Financial statement terminology Flashcards
What is an income statement?
A financial statement which is prepared to calculate the Gross Profit which is the profit on buying and selling inventory.
It is also prepared to calculate the final profit to the business before tax. This is our Profit for the Year = Gross Profit - Expenses
What is carriage in?
Transport/delivery costs involved in getting the inventory from the supplier to the business. It is included as part of the Cost of Sales calculation in the Income Statement.
What is discount allowed?
This refers to the discount we have given our customers off the cost of the goods. It is shown as an expense in the Income Statement.
What is depreciation?
The reduction in the value of Non-Current Assets due to age and wear and tear. It is shown as an expense in the Income Statement and is also added to the Provision for Depreciation as part of the Aggregate Depreciation calculation in the Statement of Financial Position.
What is carriage Out?
Transport/delivery costs involved in getting the goods to our customers. It is shown as an expense in the Income Statement.
What is bad debts?
These usually refer to Trade Receivables who have become bankrupt and are not going to pay us the money they owe us. Bad Debts are shown as an Expense in the Income Statement.

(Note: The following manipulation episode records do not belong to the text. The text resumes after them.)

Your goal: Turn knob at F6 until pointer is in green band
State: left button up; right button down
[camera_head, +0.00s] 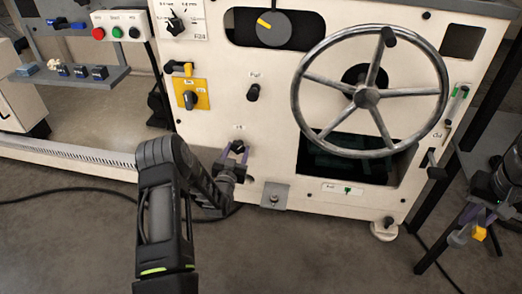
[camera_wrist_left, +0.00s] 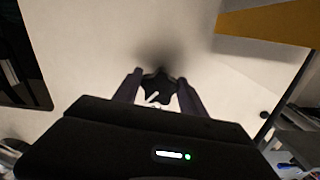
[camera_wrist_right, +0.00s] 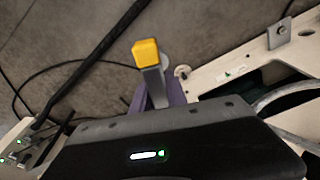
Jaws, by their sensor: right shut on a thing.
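A black star-shaped knob (camera_head: 238,147) sits low on the cream machine panel under a small label too blurred to read. My left gripper (camera_head: 234,157) is at this knob, its purple fingers on either side. In the left wrist view the knob (camera_wrist_left: 158,86) lies between the two fingertips, with narrow gaps visible. A white plate with a small green mark (camera_head: 347,189) is right of the knob; I cannot make out a pointer on it. My right gripper (camera_head: 468,226) is shut on a grey tool with a yellow end (camera_wrist_right: 148,54), away from the panel.
A large spoked handwheel (camera_head: 367,97) and another black knob (camera_head: 253,92) are above. A yellow switch plate (camera_head: 190,94) is at the upper left. A grey bracket (camera_head: 274,195) is to the lower right of the knob. The floor in front is clear except for a cable.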

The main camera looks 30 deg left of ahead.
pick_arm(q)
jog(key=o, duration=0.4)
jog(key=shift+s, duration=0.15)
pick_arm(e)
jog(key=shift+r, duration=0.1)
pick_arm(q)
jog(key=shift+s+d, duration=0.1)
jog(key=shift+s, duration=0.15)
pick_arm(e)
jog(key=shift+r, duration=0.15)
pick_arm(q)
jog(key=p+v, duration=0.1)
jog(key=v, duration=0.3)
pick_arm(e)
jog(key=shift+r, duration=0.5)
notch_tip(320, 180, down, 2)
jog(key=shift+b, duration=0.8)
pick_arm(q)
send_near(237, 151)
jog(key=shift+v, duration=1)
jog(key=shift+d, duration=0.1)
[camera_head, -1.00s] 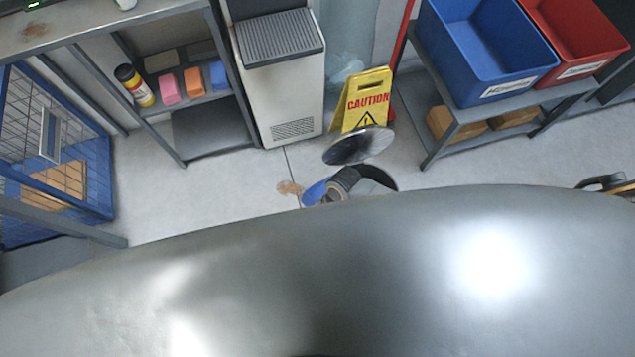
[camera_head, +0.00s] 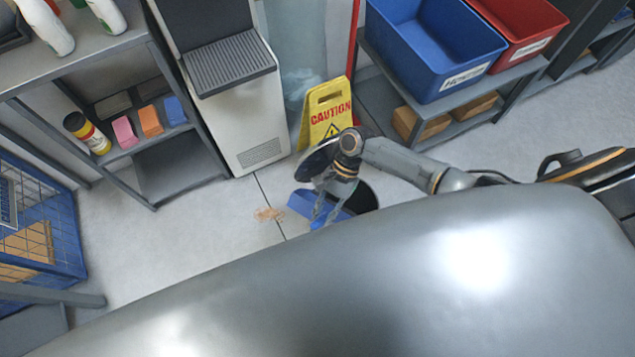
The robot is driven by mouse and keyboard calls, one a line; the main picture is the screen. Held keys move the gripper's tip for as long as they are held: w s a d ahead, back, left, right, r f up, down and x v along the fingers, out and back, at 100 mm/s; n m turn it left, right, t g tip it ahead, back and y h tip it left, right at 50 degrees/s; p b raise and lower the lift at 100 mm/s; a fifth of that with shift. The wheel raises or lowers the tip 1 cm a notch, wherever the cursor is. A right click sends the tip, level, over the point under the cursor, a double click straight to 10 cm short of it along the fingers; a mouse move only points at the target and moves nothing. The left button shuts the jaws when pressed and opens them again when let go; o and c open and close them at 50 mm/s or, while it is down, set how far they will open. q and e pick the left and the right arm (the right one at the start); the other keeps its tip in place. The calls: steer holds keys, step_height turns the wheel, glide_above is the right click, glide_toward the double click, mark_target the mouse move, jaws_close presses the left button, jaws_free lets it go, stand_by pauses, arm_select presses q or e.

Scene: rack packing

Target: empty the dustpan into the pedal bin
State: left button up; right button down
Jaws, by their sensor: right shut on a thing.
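My right gripper (camera_head: 324,206) comes in from the right and points down, its fingers shut on the blue dustpan (camera_head: 300,204). The fingers and wrist cover part of the dustpan, so I cannot make out its contents or its tilt. The pedal bin (camera_head: 368,199) shows as a dark round shape just right of and behind the dustpan, its round lid (camera_head: 316,162) raised on the far side. The dustpan overlaps the bin in this view; I cannot tell whether it is over the opening or in front of it. My left gripper is out of view.
A yellow caution sign (camera_head: 326,108) stands just behind the lid. A brown stain (camera_head: 268,214) marks the floor left of the dustpan. A white cabinet (camera_head: 235,115) stands behind. A rack with a blue crate (camera_head: 433,60) and a red crate (camera_head: 520,35) is at the right.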

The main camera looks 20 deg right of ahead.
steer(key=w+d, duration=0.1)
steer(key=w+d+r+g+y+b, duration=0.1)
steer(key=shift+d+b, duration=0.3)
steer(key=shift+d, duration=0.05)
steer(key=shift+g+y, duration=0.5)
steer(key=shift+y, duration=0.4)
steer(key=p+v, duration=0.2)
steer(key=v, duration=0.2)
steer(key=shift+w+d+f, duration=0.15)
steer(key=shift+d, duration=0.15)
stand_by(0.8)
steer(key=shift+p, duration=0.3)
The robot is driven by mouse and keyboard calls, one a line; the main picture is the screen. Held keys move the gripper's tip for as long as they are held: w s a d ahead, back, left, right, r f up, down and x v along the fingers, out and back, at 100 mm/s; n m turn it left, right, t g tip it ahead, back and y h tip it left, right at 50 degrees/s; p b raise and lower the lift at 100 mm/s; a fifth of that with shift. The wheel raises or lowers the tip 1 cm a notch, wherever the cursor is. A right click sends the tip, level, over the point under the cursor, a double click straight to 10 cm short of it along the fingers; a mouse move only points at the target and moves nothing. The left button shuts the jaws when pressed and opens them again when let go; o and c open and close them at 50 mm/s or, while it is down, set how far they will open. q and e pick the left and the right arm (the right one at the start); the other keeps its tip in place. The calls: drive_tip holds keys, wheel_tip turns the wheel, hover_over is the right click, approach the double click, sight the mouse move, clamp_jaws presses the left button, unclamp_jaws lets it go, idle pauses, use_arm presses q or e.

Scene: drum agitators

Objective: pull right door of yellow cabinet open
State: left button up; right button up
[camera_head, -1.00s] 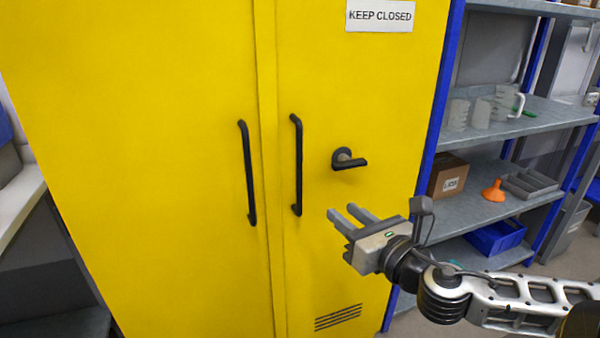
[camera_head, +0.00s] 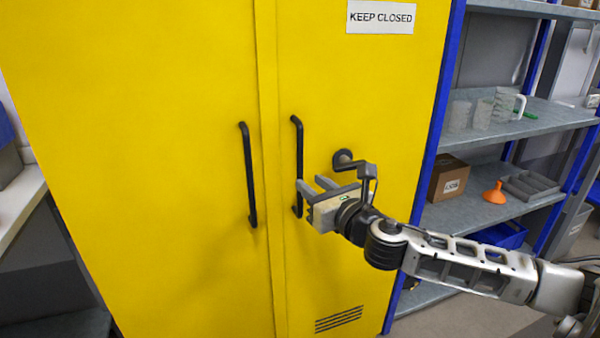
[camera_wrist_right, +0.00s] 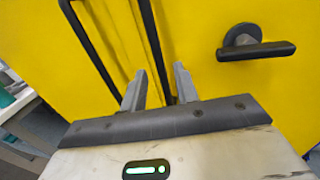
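The yellow cabinet's right door (camera_head: 350,85) is shut, flush beside the left door (camera_head: 140,130). Its black vertical bar handle (camera_head: 298,145) is near the seam between the doors. My right gripper (camera_head: 310,183) is open at the lower part of this handle. In the right wrist view, the same handle (camera_wrist_right: 155,45) runs down between the two spread fingertips (camera_wrist_right: 158,82). Whether the fingers touch the handle or reach around it, I cannot tell. A black lever (camera_wrist_right: 255,49) sits on the right door, to the right of the fingers. My left gripper is not in view.
The left door's handle (camera_head: 248,170) is close by on the left. Grey shelves (camera_head: 540,115) with a blue frame stand right of the cabinet, holding jugs, a cardboard box (camera_head: 447,178) and an orange funnel (camera_head: 495,193). A pale worktop (camera_head: 18,200) is at the left.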

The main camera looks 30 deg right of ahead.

What is provision for bad debts?
This is created to retain funds in the business to cover bad debts. There is no money in a provision. It is shown as an expense in the Income Statement when created or increased and is deducted from Trade Receivables in the Statement of Financial Position.
What is meant by discount recieved?
This refers to discount we have received from our suppliers. It is shown as ‘Other Income’ in the Income Statement.
What is a statement of financial position?
A financial statement which shows what the business owns (assets), what the business owes (liabilities) and what the business is worth.
What is a non current asset?
Items which the business owns and has in the business for several years eg property, machinery, vehicles, equipment, fixtures and fittings.
What is provision for depreciation?
This refers to the total depreciation that has been deducted from a Non-Current Asset eg Motor Vehicles over the previous years. It is included as part of the Aggregate Depreciation (AggDepn) calculation in the Statement of Financial Position. The Provision for Depreciation (shown in Trial Balance) + the depreciation shown in the Income Statement as an expense are added together to find Aggregate Depreciation shown in the SOFP.
What is sales revenue?
This is the value of goods sold during trading period. It represents the value of goods sold and not necessarily the sales revenue received as some credit customers will owe you money. The sales revenue is the first item shown in an income statement.
What is sales returns?
Sometimes customers will return goods back to the business as they are faulty, or the wrong goods were received etc. Sales returns are deducted from sales revenue in the income statement and are therefore the second item shown in an income statement.
What is net sales revenue?
This is sales revenue-sales returns. It represents the net value of goods sold to customers.
What is cost of sales?
This is the cost of buying the inventory sold by the business in a financial year. It is the opening inventory + purchases - purchase returns + carriage in- closing inventory. The cost of sales is deducted from net sales revenue to find the gross profit.